◆ DATASET EXTRACT:
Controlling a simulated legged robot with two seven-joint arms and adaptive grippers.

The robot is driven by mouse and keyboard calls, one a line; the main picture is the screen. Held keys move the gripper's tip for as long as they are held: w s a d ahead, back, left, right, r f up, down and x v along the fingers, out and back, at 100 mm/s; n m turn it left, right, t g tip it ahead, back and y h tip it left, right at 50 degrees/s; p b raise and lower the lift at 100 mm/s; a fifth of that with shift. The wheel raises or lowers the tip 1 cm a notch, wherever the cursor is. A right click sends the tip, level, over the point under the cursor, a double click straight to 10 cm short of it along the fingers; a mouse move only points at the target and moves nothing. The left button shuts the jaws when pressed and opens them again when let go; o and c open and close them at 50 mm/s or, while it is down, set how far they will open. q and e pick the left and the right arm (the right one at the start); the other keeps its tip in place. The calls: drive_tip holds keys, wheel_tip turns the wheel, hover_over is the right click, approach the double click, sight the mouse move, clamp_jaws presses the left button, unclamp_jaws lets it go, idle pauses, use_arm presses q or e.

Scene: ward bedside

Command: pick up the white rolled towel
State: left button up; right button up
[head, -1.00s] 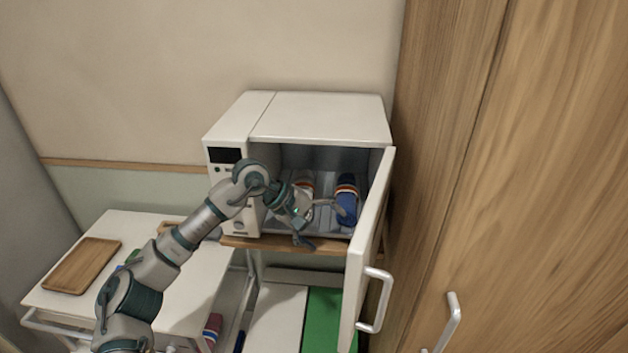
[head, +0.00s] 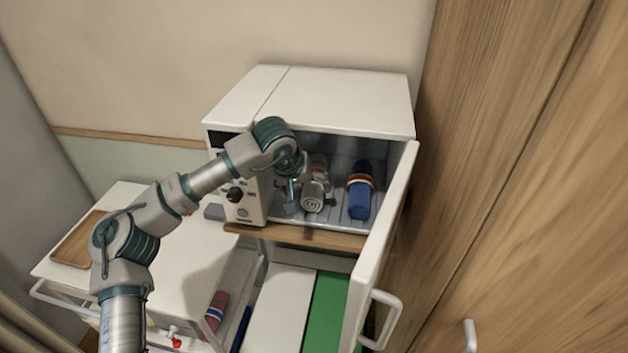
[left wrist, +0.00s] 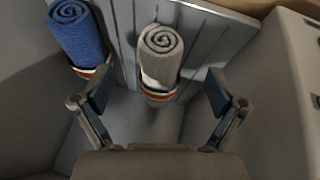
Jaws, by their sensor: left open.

◆ SHORT EXERCISE:
Output only the lines from the line that contains "Command: pick up the white rolled towel" through the end of the material, both ends included, and skip every picture.

◆ RESPONSE FOR THIS EXERCISE:
Command: pick up the white rolled towel
State: left button up; right button up
[head, -1.00s] 
[head, +0.00s] 
[left wrist, +0.00s] 
Jaws, by their sensor: left open.

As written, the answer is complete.